If the mother, as the life beneficiary, and the son, as the owner of a vested remainder, are before the court, I think the contingency of *666the death of Abraham Wyckoff before his mother, or the contingent rights of unborn children or heirs at law, do not stand in the way of a decree barring the defendants and those parties who may hereafter have some interest from claim to this property. “When an estate is vested in persons living, subject only to the contingency that persons may be born who will have an interest therein, the living owners of the estate, for all purposes of any litigation in reference thereto and affecting the jurisdiction of the courts to deal with the same, represent the whole estate, and stand not only for themselves, but also for the persons unborn. This is a rule of convenience, and also of necessity.” Earl, Chief Justice, in Kent v. Church of St.
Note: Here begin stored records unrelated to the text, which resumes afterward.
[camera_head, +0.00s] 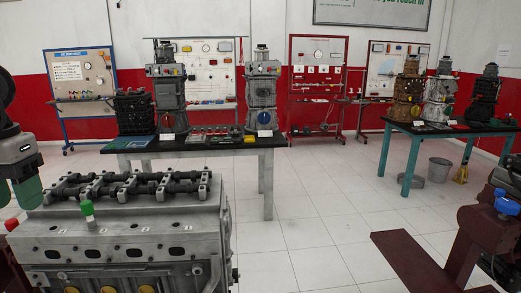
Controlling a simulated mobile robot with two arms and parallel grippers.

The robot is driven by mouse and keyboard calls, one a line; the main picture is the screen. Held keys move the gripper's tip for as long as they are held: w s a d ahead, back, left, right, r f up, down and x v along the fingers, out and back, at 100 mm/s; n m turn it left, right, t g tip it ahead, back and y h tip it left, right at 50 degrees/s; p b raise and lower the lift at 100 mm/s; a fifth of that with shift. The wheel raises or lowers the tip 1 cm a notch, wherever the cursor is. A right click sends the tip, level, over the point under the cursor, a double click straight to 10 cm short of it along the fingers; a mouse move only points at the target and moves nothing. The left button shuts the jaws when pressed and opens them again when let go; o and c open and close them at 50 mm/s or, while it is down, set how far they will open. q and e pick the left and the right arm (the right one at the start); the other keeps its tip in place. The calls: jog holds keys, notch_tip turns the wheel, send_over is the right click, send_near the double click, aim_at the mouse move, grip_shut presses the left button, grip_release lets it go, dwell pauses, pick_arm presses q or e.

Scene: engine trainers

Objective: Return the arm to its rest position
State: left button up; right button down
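My left arm comes in at the left edge of the head view. Its gripper (16,192) has green fingertips and points down, left of the grey engine block (130,236). The left finger is cut off by the picture edge, so I cannot tell how far apart the fingers are. I see nothing held between them. My right arm and gripper are not in view. A green-capped part (87,210) stands upright on the block's near top, apart from the left gripper.
A black-topped table (205,147) with engines stands behind the block. A dark red stand (410,262) is at the lower right. A bucket (439,170) is on the floor. The middle floor is clear.

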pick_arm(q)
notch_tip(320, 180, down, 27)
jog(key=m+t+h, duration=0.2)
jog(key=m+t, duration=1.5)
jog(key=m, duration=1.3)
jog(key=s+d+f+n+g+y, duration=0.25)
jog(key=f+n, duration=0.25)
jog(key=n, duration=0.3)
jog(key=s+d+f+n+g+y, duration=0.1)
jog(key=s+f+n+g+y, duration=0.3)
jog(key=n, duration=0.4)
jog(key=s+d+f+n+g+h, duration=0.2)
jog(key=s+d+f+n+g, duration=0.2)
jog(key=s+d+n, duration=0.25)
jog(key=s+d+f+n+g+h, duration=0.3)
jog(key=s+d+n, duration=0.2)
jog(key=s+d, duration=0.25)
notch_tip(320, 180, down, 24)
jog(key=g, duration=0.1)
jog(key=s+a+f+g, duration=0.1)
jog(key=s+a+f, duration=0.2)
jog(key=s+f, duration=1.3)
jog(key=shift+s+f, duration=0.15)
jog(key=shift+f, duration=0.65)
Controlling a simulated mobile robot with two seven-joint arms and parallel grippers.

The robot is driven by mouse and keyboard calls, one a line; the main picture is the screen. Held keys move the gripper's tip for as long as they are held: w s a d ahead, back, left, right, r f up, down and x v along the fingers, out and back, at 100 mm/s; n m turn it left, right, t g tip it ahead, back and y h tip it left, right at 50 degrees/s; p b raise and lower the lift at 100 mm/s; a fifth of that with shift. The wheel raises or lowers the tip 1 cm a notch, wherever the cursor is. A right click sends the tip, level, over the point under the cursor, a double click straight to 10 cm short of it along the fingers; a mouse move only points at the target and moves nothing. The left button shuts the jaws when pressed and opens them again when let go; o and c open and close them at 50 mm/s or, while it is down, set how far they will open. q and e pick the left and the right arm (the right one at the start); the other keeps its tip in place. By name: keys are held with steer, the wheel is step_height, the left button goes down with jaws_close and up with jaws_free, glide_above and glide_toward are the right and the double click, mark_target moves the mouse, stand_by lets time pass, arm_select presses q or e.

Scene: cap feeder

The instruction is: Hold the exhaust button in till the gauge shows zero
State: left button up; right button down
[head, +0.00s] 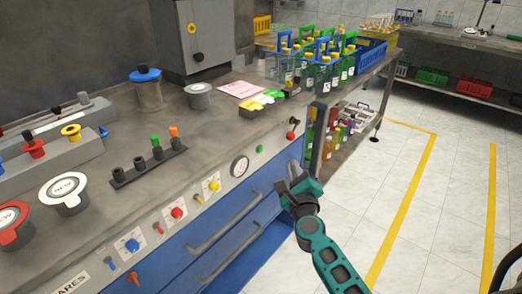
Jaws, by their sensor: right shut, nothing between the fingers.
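The round white gauge (240,166) sits on the front panel of the cap feeder; its needle is too small to read. A small green button (259,149) is right of it, and a red-topped black knob (291,135) is farther right. To the left are yellow (214,186), red (177,213) and blue (132,245) buttons on pale plates. I cannot read which one is the exhaust button. My right gripper (290,177) is shut and empty, in front of the panel's right end below the knob, apart from the buttons. My left gripper is out of view.
Blue drawers with long handles (225,223) lie below the panel. The worktop carries jars, a black peg rack (148,168), and yellow-green blocks (262,100). Bottles in carriers (318,75) stand at the back right. The tiled floor (440,200) on the right is open.

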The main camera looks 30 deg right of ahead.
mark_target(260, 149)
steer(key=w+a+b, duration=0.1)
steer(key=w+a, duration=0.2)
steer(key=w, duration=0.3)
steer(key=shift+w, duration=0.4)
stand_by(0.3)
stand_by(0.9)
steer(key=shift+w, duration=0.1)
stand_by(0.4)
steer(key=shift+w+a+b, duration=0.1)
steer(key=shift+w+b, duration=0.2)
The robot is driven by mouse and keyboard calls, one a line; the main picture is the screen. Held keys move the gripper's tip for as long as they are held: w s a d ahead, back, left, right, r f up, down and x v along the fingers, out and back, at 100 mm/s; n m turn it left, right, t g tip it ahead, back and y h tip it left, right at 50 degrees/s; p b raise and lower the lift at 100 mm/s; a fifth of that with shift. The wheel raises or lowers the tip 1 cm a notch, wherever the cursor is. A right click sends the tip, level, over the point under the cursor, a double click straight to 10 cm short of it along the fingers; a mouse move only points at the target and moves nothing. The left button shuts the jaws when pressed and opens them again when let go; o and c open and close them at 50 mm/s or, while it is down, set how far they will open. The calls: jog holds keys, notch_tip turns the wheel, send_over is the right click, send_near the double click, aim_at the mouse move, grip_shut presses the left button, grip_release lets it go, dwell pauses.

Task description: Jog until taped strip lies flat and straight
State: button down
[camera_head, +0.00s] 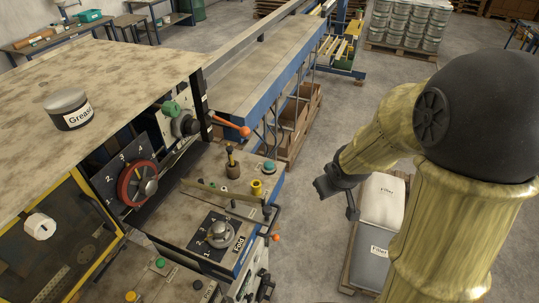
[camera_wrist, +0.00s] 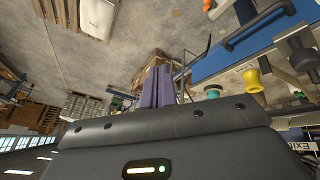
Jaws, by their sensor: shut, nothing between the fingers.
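The machine's control panel (camera_head: 190,226) is left of my gripper in the head view. It carries a yellow button (camera_head: 257,187), a green button (camera_head: 268,167) and a silver knob (camera_head: 219,234) on a numbered plate labelled Fold. The yellow button (camera_wrist: 254,82) and green button (camera_wrist: 212,92) also show at the right of the wrist view. My gripper (camera_head: 328,187) hangs in the air right of the panel, apart from it. Its purple fingers (camera_wrist: 166,88) are together and empty in the wrist view. I cannot make out a taped strip in either view.
A red handwheel (camera_head: 137,183) with a numbered dial and an orange-knobbed lever (camera_head: 244,131) are on the machine. A grease tin (camera_head: 68,109) stands on its top. A long blue-edged bed (camera_head: 265,65) runs backward. Filler sacks (camera_head: 379,205) lie on a pallet beneath my arm.

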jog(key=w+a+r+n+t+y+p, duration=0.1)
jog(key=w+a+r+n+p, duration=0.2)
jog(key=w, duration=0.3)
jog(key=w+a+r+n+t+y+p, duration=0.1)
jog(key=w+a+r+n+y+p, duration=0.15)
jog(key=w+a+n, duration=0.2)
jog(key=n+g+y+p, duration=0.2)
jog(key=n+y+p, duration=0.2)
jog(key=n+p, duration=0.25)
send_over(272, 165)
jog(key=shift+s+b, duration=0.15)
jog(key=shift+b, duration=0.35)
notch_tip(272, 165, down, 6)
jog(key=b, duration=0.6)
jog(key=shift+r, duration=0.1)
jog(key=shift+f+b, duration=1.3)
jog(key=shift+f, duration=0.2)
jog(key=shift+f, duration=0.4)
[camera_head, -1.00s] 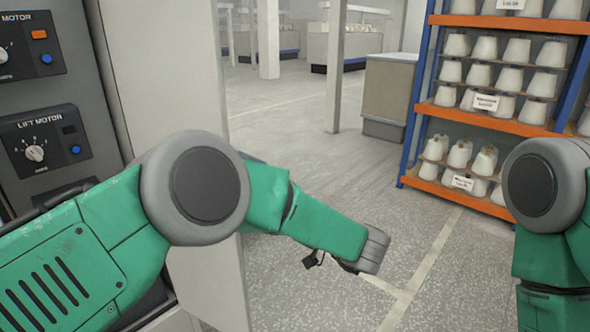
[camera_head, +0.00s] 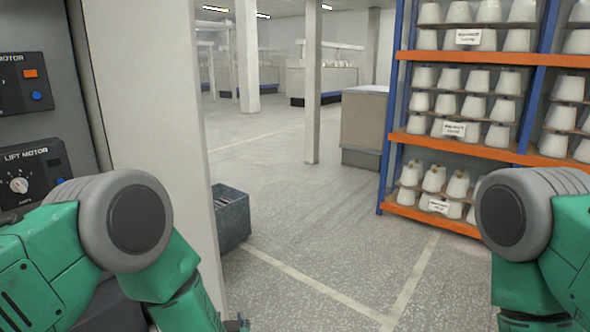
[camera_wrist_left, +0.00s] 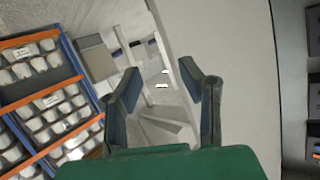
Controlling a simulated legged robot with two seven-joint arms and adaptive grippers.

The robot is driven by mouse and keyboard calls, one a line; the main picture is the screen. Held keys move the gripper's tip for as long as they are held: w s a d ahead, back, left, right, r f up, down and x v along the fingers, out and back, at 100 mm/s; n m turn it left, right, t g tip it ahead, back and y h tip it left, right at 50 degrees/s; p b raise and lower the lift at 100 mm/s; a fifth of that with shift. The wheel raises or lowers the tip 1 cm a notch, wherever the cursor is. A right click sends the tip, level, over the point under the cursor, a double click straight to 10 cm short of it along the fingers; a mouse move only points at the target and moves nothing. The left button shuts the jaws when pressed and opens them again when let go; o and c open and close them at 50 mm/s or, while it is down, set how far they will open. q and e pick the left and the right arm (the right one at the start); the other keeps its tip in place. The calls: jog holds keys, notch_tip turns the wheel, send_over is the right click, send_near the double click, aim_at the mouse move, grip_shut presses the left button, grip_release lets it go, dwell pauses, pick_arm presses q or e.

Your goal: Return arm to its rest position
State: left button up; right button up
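My left arm (camera_head: 150,240) comes in from the left, bent downward at its grey joint, beside the pale wall panel. Only a small dark bit of my left gripper (camera_head: 237,323) shows at the bottom edge of the head view. In the left wrist view, the two dark fingers of the left gripper (camera_wrist_left: 161,72) stand apart with nothing between them. My right arm (camera_head: 525,235) is at the right edge, hanging down; its gripper is below the picture.
A rack (camera_head: 452,139) with orange shelves and white bobbins stands at the right. A control cabinet (camera_head: 30,150) and pale panel (camera_head: 150,90) stand close at the left. A grey bin (camera_head: 236,217) sits on the floor beside the panel. The middle floor is clear.

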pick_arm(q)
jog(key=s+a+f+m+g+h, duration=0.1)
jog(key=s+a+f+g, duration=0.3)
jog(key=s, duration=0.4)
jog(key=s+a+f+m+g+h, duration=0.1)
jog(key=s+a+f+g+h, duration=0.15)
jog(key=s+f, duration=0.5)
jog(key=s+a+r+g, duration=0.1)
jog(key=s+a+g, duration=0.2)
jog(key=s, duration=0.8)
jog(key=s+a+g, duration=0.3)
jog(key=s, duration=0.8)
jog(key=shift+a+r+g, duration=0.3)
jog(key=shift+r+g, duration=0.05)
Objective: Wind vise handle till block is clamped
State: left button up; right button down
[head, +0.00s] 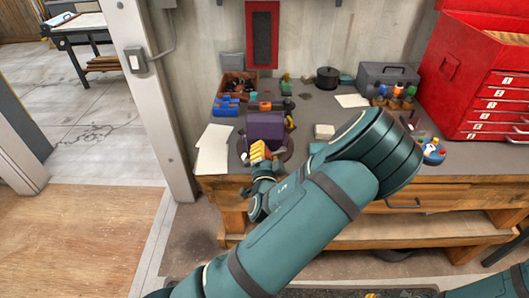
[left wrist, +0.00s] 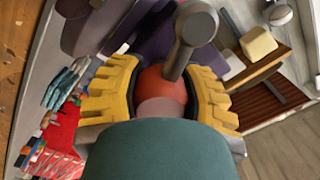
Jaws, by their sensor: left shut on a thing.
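The purple vise (head: 265,125) stands on the workbench near its front left edge. My left gripper (head: 259,152), with yellow fingers, is at the vise's front. In the left wrist view, my left gripper (left wrist: 160,90) is shut on an orange-red round knob (left wrist: 158,88), one yellow finger on each side. A grey metal handle bar (left wrist: 190,45) runs up from beside the knob. The purple vise body (left wrist: 150,42) shows behind it, partly hidden. A cream block (head: 324,131) shows right of the vise. I cannot tell whether anything sits between the jaws.
Papers (head: 213,150) lie left of the vise. A brown bin (head: 238,84) and blue bins (head: 226,106) stand behind it. A black pot (head: 327,78), grey toolbox (head: 386,78) and red tool chest (head: 482,85) line the back and right. A white post (head: 150,90) stands left of the bench.

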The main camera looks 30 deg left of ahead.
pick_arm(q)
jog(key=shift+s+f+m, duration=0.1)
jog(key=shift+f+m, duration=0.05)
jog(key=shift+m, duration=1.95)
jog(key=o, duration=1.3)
Michael, 136 N. Y., at page 17, 32 N. E., at page 704 (18 L. R. A. 331, 32 Am. St. Rep. 693). It appears, therefore, that the court may, in this action, dispose of the whole matter, and by appropriate decree determine that the claims advanced by the defendants against the property conveyed by the trustee in 1890 to Einton are unlawful and invalid, and that the deed then given was valid and effectual to transfer the title to the property therein described, and that the judgment will bind, not only the mother and the son, but all others who may be interested, unborn children and next of kin.

I therefore direct judgment for the plaintiff establishing the validity of the deed of May 1, 1890, and forever barring the defendants and those claiming under them from all claim to any interest in the property, of any kind or nature whatsoever (Code Civ. Proc. § 1645), together with the costs of this action.